I hate when coaches skirt the issue, talk to the offender and nip it in the bud! I so wish the coaches would do this more often when problems arise! ;)
 
I find the most disturbing part of this whole debacle is the mother's reaction.

This child's behavior is far from cute. And her mother is allowing this to continue!! Unbelievable. It's an awards ceremony today but is she going to allow her 16YO to stay out all night doing god knows what so as not to upset Little Miss??

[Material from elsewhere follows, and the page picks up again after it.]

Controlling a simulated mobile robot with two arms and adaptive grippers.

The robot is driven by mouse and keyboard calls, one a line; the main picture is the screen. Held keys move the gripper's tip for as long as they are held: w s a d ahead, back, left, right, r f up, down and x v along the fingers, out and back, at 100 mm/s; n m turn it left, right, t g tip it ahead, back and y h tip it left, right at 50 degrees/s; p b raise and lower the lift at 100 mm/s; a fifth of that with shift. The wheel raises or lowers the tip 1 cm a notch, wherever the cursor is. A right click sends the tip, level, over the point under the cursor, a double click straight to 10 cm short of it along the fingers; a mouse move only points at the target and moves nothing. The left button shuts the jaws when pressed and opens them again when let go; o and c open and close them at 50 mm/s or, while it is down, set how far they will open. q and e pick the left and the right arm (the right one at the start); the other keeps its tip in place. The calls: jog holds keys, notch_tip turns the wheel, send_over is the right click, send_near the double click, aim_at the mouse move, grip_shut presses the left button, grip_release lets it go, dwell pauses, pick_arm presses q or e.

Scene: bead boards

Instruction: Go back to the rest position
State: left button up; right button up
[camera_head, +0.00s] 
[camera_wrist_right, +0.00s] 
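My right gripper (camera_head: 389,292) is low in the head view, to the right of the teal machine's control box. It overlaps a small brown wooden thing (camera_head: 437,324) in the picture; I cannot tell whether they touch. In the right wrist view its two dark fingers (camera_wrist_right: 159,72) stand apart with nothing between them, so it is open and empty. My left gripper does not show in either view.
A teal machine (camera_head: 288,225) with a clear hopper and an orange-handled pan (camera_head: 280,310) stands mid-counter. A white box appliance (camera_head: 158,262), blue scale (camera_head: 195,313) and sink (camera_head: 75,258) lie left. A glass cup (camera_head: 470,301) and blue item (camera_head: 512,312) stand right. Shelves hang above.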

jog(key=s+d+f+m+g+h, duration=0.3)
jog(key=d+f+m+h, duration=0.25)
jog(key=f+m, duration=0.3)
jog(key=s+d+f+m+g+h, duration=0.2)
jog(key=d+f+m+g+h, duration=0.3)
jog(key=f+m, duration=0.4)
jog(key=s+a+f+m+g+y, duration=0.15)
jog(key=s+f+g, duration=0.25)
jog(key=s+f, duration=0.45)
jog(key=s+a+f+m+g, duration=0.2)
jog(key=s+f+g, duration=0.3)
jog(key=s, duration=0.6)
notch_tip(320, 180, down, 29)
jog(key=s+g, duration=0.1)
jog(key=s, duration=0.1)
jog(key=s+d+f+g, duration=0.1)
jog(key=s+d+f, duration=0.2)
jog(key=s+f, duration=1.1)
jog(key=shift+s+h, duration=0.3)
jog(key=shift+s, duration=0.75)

Disgusting. That mother has an OBLIGATION to her child to teach her sportsmanship, especially if she is going to participate in a team sport. I wonder....does she sllow her to throw a gameboard at home scattering the pieces everywhere if she doesn't win??
 
Sometimes the person having the problem needs to be addressed head on and not an entire group because what happens is that the group is addressed and the one that is causing the problem sits there and says, it's not me!

*stands and applauds*

yes yes yes
 
My first impression when I read your post was that this girl is not trying to be a bad sport or negate her teammates' success so much as she is incredibly hard on herself and cannot face the fact that she won't always be perfect. I think she needs some help learning how to handle her own failures rather than being berated for not applauding others' triumphs. I think addressing one will bring about the other.
 
My first impression when I read your post was that this girl is not trying to be a bad sport or negate her teammates' success so much as she is incredibly hard on herself and cannot face the fact that she won't always be perfect. I think she needs some help learning how to handle her own failures rather than being berated for not applauding others' triumphs. I think addressing one will bring about the other.
Shawn I have to say I agree with you here! Sounds to me like this child is a perfectionist who was embarssed by her performance. Now should she have been...NO! But that is not how a perfectionist type personality sees it. I think the child needs some to reach out to her!!! She needs to know that her self worth is not all about how will she performs at meets!!! This poor thing is struggling inside with unrealistically high expectations. Whether she puts them on herself or someone else puts them on her...she needs help learning to deal with them.
 
or maybe she is just a spoilt brat who gets away with bad behaviour because mom is too scared to parent her and hides behind saying it is cute?

Could be either way. The child needs firm and kind support to modify how she feels and behaves.
 
I have to disagree with both Shawn and GJM. While the child may be a perfectionist and may need help with dealing with her own failures, that does NOT excuse her behavior out there on the floor during awards! Crying and being upset with yourself because you didn't perform as well as you would have liked is one thing, but turning your back on your teammates and putting your fingers in your ears so you do not hear their names called is a whole other story!!! And I bet when this child loses at a game of tag in the neighborhood or boardgame at home, she runs away screaming and goes to her room and slams the door!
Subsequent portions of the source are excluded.